By having a "completed and approved" RHEL7 STIG, I can understand how an IT team could then, and ONLY then, move forward with learning RHEL7 and testing it in their own environments. I agree with Tom on some things, the RHEL5 folks to don't dabble at home with RHEL7 are in for a very rude awaking.
All of our customers in the DoD are like your own children. You raise them the same, but be damned if they don't all come out a little different in regards to their personalities. It is quite maddening.
There are too many "good idea fairies" and arm-chair bandits out there and they keep many of us way too busy on BS. Not to say that any security measures are BS. Just saying.
Okay,
Take the following with the previous comments by previous posters in mind... like C Scarff, Tom Jones, Pixel etc... [I'm pretty sure I left someone out here... like Shawn Wells himself...]
2) Take the following with "your mileage may vary for your own environment" because your environment may differ in some way than mine.
I have been whittling away on my own hardened RHEL 7.2 load and in the absence of a STIG, but availability of the pre-release "STIG" in the form of the GIT project cited by Shawn Wells (and others) in this thread - I used the available mitigations from that upstream project, and added a few things of my own in specific cases. I had to fix some citing of functions in a few scripts. I omitted a few things that were not applicable to my environment. I tested the success of every script and added it to an overlay.bash script.

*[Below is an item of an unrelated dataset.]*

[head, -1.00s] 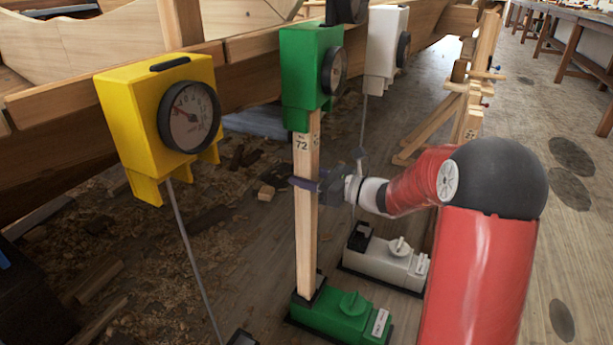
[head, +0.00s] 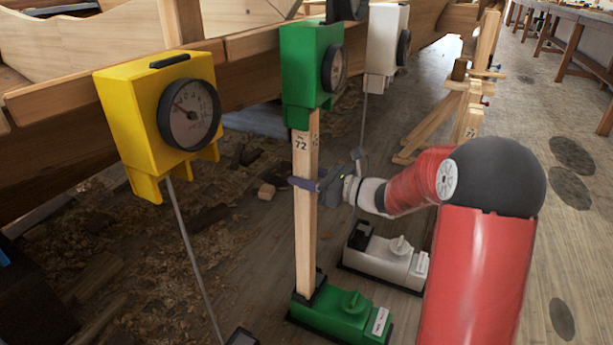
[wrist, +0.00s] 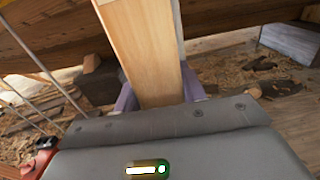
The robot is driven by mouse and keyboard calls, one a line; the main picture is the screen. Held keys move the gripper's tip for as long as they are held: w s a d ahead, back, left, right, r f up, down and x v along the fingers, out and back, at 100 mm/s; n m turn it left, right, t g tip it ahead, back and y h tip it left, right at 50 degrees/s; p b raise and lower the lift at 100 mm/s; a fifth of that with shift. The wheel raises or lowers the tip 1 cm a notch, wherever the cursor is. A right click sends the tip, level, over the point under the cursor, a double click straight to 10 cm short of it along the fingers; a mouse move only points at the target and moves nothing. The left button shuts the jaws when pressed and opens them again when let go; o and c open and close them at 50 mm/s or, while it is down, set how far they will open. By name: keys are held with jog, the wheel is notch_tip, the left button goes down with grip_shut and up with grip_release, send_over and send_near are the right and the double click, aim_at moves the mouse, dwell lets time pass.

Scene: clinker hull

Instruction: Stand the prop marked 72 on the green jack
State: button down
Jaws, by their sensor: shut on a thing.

ADDED: One interesting thing I noticed is when doing a flat manual load just for "entertainment", you can select security profiles. I tried the pre-release STIG security profile and it placed a bit into the resultant /root/anaconda-ks.cfg:
%addon org_fedora_oscap
content-type = scap-security-guide
profile = stig-rhel7-server-upstream
%end
That can be added to one's kickstart as well, just keep in mind to use caution that further mitigations are not duplications.
I made my %packages section as minimalist as possible, yet offering what was certainly necessary in terms of "needs vs. wants".
My current load that I tested today reports no findings. Sorry, I can't immediately share any of the work, but that being said, using what is available via Shawn Wells, & the SCAP project, that's what I based my own load from. I've been given the "green light" to proceed with 7.2 based on (as others have stated) a clear best effort and the results of no findings (only 'info' level findings, no crits/high/medium/lows at all).
As Tom Jones said, (okay, i'm paraphrasing a tad) the SCAP (and other sources cited in this discussion) mitigations (appropriately applied for one's environment) carried the weight of 90[+]% of the mitigations (for my case) and again, your mileage may vary.
It can be done, it takes a bit of effort, and discussion with the powers that be to let them know the current "source" of what the STIG will be (as described within the context of this discussion), and then demonstrating [think demonstrating work in a math class, how you found the proper answer] how we got to the final product.
It's great to hear you got the green light! If/when you can share your work, I'd be most interested to see it!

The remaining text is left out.